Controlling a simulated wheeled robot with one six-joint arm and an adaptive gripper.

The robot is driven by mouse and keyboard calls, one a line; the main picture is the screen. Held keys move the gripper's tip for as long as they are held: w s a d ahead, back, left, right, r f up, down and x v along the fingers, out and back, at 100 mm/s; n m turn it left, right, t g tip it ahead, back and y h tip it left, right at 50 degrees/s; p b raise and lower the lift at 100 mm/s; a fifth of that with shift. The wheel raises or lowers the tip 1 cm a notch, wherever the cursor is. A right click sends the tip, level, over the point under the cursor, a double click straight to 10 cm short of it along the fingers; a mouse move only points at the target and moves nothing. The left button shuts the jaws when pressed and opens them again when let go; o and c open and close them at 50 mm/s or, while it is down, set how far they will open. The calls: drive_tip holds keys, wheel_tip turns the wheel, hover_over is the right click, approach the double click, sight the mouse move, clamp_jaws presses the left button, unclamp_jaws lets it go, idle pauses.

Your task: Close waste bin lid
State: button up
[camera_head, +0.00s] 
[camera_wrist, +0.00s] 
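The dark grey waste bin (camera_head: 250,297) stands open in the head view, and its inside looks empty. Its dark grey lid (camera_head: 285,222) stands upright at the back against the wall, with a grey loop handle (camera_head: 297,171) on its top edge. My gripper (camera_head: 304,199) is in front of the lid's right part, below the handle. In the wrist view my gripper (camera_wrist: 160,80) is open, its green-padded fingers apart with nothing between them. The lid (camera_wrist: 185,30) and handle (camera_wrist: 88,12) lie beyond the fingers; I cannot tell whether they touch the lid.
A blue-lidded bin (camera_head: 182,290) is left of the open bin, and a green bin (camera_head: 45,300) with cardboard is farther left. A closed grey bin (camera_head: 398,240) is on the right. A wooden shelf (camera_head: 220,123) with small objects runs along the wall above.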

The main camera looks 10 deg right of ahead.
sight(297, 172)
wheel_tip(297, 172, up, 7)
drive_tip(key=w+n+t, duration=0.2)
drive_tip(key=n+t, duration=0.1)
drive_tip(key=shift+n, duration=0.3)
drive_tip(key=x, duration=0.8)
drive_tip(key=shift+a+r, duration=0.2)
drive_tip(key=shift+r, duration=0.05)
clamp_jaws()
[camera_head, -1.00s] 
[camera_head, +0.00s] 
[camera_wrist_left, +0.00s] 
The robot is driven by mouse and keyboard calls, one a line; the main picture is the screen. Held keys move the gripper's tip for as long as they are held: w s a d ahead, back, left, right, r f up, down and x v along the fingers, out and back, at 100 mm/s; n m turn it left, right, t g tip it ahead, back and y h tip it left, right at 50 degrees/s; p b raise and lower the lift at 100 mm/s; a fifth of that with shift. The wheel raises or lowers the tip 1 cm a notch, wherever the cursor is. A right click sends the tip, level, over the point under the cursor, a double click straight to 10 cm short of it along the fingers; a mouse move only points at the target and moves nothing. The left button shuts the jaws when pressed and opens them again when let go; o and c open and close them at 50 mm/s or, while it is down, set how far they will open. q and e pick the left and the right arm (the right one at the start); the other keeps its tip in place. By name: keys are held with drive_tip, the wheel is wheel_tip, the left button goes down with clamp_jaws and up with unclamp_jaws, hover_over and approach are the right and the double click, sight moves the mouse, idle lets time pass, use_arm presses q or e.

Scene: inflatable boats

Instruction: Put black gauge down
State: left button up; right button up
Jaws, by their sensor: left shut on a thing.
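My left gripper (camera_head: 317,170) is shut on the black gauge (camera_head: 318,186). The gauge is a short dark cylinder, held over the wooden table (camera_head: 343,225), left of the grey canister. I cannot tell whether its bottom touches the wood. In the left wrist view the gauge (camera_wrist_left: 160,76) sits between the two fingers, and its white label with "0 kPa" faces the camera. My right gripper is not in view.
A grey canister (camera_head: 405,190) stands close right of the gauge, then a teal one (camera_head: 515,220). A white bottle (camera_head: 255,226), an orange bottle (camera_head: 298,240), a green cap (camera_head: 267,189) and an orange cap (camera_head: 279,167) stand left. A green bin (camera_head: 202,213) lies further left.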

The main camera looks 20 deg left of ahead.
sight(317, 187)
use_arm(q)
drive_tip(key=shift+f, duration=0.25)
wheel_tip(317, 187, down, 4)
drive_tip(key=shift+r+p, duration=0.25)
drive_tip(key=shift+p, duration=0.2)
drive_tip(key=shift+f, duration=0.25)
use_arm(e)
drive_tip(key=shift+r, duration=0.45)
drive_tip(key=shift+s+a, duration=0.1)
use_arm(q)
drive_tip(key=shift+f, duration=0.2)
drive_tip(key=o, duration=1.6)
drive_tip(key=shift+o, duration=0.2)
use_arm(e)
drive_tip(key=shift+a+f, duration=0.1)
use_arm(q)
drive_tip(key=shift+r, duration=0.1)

▶ _Directions for this task_
Nothing should be left out: repeat all of the data exactly.

▶ _Result for this task_
Controlling a simulated wheeled robot with one six-joint arm and an adaptive gripper.

The robot is driven by mouse and keyboard calls, one a line; the main picture is the screen. Held keys move the gripper's tip for as long as they are held: w s a d ahead, back, left, right, r f up, down and x v along the fingers, out and back, at 100 mm/s; n m turn it left, right, t g tip it ahead, back and y h tip it left, right at 50 degrees/s; p b raise and lower the lift at 100 mm/s; a fifth of that with shift. The wheel raises or lowers the tip 1 cm a notch, wherever the cursor is. A right click sends the tip, level, over the point under the cursor, a double click straight to 10 cm short of it along the fingers; a mouse move only points at the target and moves nothing. The left button shuts the jaws when pressed and opens them again when let go; o and c open and close them at 50 mm/s or, while it is down, set how far they will open. The calls: drive_tip holds keys, wheel_tip turns the wheel, hover_over is the right click, approach the double click, sight the mouse move, clamp_jaws presses the left button, unclamp_jaws lets it go, idle pauses.

Your task: Close waste bin lid
State: button up
[camera_head, +0.00s] 
[camera_wrist, +0.00s] 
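The dark grey waste bin (camera_head: 250,297) stands open in the head view, and its inside looks empty. Its dark grey lid (camera_head: 285,222) stands upright at the back against the wall, with a grey loop handle (camera_head: 297,171) on its top edge. My gripper (camera_head: 304,199) is in front of the lid's right part, below the handle. In the wrist view my gripper (camera_wrist: 160,80) is open, its green-padded fingers apart with nothing between them. The lid (camera_wrist: 185,30) and handle (camera_wrist: 88,12) lie beyond the fingers; I cannot tell whether they touch the lid.
A blue-lidded bin (camera_head: 182,290) is left of the open bin, and a green bin (camera_head: 45,300) with cardboard is farther left. A closed grey bin (camera_head: 398,240) is on the right. A wooden shelf (camera_head: 220,123) with small objects runs along the wall above.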

The main camera looks 10 deg right of ahead.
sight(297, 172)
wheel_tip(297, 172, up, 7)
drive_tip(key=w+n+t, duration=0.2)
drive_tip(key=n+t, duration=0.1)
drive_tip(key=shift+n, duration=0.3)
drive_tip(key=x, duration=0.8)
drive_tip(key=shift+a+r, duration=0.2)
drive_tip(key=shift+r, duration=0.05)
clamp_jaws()
[camera_head, -1.00s] 
[camera_head, +0.00s] 
[camera_wrist_left, +0.00s] 
The robot is driven by mouse and keyboard calls, one a line; the main picture is the screen. Held keys move the gripper's tip for as long as they are held: w s a d ahead, back, left, right, r f up, down and x v along the fingers, out and back, at 100 mm/s; n m turn it left, right, t g tip it ahead, back and y h tip it left, right at 50 degrees/s; p b raise and lower the lift at 100 mm/s; a fifth of that with shift. The wheel raises or lowers the tip 1 cm a notch, wherever the cursor is. A right click sends the tip, level, over the point under the cursor, a double click straight to 10 cm short of it along the fingers; a mouse move only points at the target and moves nothing. The left button shuts the jaws when pressed and opens them again when let go; o and c open and close them at 50 mm/s or, while it is down, set how far they will open. q and e pick the left and the right arm (the right one at the start); the other keeps its tip in place. By name: keys are held with drive_tip, the wheel is wheel_tip, the left button goes down with clamp_jaws and up with unclamp_jaws, hover_over and approach are the right and the double click, sight moves the mouse, idle lets time pass, use_arm presses q or e.

Scene: inflatable boats

Instruction: Put black gauge down
State: left button up; right button up
Jaws, by their sensor: left shut on a thing.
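My left gripper (camera_head: 317,170) is shut on the black gauge (camera_head: 318,186). The gauge is a short dark cylinder, held over the wooden table (camera_head: 343,225), left of the grey canister. I cannot tell whether its bottom touches the wood. In the left wrist view the gauge (camera_wrist_left: 160,76) sits between the two fingers, and its white label with "0 kPa" faces the camera. My right gripper is not in view.
A grey canister (camera_head: 405,190) stands close right of the gauge, then a teal one (camera_head: 515,220). A white bottle (camera_head: 255,226), an orange bottle (camera_head: 298,240), a green cap (camera_head: 267,189) and an orange cap (camera_head: 279,167) stand left. A green bin (camera_head: 202,213) lies further left.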

The main camera looks 20 deg left of ahead.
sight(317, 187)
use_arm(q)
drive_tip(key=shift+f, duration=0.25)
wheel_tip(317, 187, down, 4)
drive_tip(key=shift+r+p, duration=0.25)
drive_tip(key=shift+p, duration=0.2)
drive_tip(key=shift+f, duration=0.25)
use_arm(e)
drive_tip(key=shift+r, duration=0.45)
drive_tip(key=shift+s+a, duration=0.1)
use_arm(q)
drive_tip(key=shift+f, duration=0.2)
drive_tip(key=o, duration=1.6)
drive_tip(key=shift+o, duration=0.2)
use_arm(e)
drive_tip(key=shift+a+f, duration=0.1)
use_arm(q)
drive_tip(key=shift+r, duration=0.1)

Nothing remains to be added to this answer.